I get it though. They’re the sort of band that oozes hype by the fuzzy, lo-fi bucketful. They recorded their album in a West Palm Beach dorm. They’re innovative, but still appealing. John Paul Pitts, the lead singer, has a very Brian Wilson-esque ear for harmonies backing up his Neighbor Boy charm. And the guitars are hazy, humid, and washed out, but always with some tangible pluck up front to keep it on the tracks.
So, if you’re paying attention, that means it sounds a lot like the Shins. But that influence has been so hot over the past five years that it really goes without saying. I mean, everyone sounds like the Shins, so it’s not really so much a mark against Surfer Blood as much as it’s proof that they’ve listened to music on an iPod before. We won’t quibble about who sounds like whom, and enough about how huge they are going to be – let’s get down to brass tacks! Are they good?
Definitely. They’re even great at times. But they’re never better than the first single, “Swim.” It’s their most original tune, and also their ballsiest – with lots of hollering and Blue Album-era Weezer power chords aplenty. It sounds untrue to the rest of the Astrocoast’s West Coast vibe, but they play it like they mean it, so even that comes off as a strength. It’s really good.
So good that it almost hurts the rest of the album. Even I, sitting here, reviewing this, am fighting the temptation to keep replaying “Swim” over and over. Only my dedication to the cause is keeping me going.
The rest of the album is good though. “Twin Peaks” is their most Shins-y song, but it’s got a summery charisma. “Anchorage” has a crunchy riff that almost fools you into thinking that lines like “I don’t wanna spin my wheels/ I don’t got no wheels to spin” is some sort of hand-clappingly happy anthem (it’s not).

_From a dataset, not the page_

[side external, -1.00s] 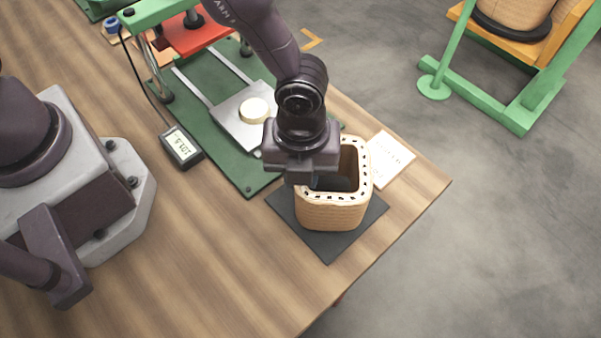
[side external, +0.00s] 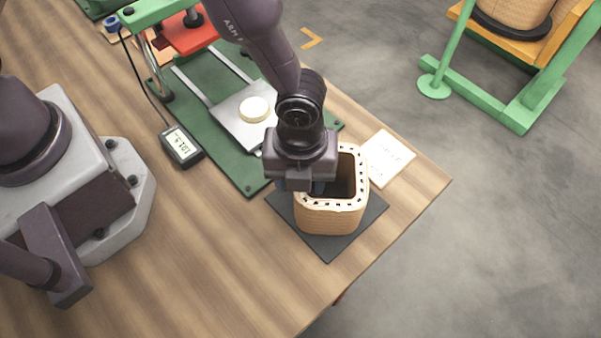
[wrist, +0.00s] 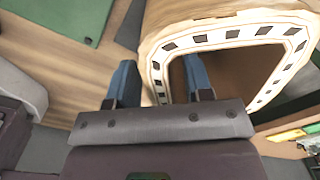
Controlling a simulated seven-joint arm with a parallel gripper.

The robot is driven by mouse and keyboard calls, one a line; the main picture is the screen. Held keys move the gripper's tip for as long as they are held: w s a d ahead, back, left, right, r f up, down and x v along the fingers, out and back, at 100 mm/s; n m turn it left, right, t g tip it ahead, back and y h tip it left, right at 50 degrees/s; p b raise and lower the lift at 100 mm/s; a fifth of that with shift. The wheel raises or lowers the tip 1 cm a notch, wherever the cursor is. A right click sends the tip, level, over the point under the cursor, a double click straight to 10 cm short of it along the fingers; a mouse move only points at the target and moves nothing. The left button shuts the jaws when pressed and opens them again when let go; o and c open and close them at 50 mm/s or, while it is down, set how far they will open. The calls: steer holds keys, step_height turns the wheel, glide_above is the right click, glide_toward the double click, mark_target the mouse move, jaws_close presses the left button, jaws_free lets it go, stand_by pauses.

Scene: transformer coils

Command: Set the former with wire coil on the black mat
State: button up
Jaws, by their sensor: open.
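The former with wire coil (side external: 332,218) is a tan, hollow, rounded-square body with a white rim marked by black blocks. It stands upright on the black mat (side external: 325,249) at the table's near right part, and appears to rest on it. My gripper (side external: 300,187) is at the former's left rim. In the wrist view my gripper (wrist: 160,82) is open, with blue fingers on either side of the wall of the former (wrist: 150,35): one outside, one inside the opening. Whether either finger touches the wall cannot be told. The former's far lower side is hidden.
A white paper card (side external: 387,157) lies right of the mat. A green press base (side external: 222,150) with a metal plate and cream disc is behind left. A small display box (side external: 181,146) stands on the table. The table's right edge is close to the mat.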

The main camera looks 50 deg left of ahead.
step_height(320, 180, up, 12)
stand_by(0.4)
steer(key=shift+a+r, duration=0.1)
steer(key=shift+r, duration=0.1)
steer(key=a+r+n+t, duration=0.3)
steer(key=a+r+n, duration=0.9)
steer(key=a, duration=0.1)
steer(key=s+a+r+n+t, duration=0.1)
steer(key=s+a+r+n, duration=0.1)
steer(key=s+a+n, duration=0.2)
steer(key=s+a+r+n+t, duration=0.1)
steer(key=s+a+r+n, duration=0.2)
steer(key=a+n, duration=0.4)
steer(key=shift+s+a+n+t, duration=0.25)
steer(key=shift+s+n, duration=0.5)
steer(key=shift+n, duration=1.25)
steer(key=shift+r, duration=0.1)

Album closer “Catholic Pagans” is all pop, singing mournfully to “you,” about everything that “I” did wrong. And “Slow Jabroni” is a melancholy little guitar strummer that keeps you guessing every second of its six-minute running time.
So, there’s that. People want them to be big. Might happen. Will they blow up the charts all Fleet Foxes like? Or will they go Vampire Weekend on us and suffer the misfortune of too many people liking them before other people like them or whatever? Who knows! One more of life’s mysteries. But, big or not, they’re the real deal.